--- TO BE DONE ---
Below are entries. Pull out all lines containing "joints".

# START OF DATA SHOWN

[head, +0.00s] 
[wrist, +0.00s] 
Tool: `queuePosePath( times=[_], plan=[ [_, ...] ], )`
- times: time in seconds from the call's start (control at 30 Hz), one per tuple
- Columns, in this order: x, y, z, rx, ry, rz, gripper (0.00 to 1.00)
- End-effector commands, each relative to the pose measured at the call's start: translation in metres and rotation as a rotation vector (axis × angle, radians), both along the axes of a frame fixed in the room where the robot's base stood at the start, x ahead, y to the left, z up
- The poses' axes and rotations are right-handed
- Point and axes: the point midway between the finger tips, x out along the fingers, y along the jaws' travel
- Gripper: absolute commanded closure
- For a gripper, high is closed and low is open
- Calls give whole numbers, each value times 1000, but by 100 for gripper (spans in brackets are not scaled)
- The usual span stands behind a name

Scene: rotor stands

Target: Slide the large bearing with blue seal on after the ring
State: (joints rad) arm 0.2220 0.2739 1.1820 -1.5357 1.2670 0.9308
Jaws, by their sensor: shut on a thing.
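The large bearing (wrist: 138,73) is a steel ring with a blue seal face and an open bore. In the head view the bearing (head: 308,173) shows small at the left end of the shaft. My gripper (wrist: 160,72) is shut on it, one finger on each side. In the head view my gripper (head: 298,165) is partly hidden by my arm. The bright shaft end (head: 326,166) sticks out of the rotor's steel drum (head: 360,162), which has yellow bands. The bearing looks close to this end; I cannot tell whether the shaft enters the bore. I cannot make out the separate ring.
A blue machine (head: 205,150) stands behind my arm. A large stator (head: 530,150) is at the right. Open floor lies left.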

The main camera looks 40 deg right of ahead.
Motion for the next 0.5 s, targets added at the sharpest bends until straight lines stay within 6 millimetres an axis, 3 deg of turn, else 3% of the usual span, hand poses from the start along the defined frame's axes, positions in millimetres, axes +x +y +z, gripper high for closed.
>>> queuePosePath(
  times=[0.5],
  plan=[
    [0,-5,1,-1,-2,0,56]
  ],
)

# END OF DATA SHOWN
# START OF DATA SHOWN

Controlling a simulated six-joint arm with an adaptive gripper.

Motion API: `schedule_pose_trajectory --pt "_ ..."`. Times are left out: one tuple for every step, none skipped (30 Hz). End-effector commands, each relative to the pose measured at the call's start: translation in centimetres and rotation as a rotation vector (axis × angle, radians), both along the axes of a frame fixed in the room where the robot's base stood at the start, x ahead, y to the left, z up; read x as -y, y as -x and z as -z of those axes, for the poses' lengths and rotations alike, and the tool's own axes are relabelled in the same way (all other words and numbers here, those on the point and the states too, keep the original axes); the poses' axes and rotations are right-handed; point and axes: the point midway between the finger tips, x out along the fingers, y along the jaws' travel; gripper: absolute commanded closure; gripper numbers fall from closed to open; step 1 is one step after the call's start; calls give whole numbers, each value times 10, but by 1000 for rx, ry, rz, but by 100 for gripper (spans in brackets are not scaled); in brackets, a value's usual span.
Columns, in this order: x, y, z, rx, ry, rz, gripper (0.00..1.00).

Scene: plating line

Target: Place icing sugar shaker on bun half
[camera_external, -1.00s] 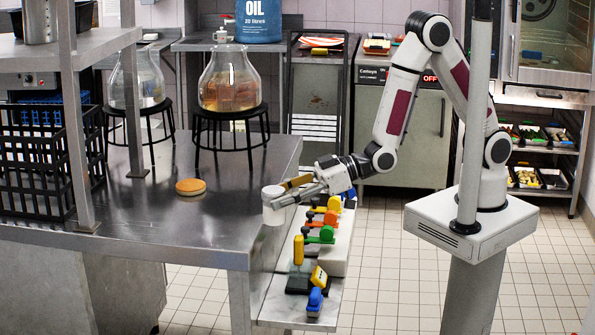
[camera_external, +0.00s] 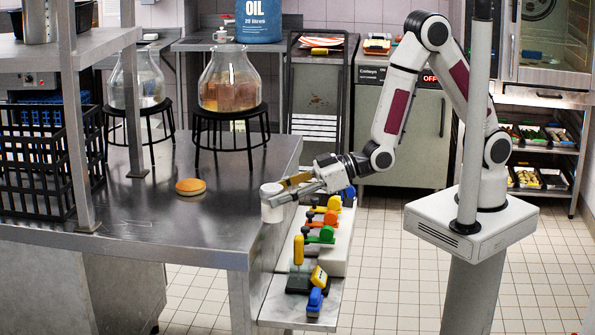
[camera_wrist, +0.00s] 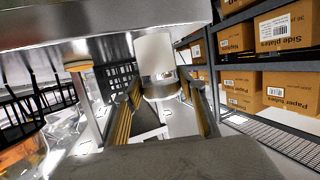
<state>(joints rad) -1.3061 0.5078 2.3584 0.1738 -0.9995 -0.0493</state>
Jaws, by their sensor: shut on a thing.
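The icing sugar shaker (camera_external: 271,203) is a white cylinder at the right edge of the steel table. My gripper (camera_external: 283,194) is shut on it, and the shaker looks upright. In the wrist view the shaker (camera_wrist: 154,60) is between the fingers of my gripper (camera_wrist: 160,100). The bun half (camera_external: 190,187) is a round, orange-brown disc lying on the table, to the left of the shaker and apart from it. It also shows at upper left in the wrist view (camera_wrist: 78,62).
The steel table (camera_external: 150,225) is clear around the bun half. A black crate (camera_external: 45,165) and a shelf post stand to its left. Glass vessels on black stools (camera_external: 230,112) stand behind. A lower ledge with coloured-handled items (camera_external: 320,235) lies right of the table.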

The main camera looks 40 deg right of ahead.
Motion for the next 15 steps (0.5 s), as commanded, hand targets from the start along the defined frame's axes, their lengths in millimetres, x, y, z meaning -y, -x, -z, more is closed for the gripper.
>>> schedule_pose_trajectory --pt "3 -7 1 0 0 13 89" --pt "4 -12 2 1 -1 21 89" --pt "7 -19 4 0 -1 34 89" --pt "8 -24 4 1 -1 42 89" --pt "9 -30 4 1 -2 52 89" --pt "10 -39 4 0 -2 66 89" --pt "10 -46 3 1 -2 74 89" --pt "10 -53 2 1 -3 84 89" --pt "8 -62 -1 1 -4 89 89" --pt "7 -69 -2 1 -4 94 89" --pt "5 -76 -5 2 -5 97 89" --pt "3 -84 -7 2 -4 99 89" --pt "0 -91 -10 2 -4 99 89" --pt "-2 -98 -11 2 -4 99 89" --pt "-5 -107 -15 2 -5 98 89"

# END OF DATA SHOWN

--- RESULT ---
State: (joints rad) arm 0.2220 0.2739 1.1820 -1.5357 1.2670 0.9308
<state>(joints rad) -1.3061 0.5078 2.3584 0.1738 -0.9995 -0.0493</state>

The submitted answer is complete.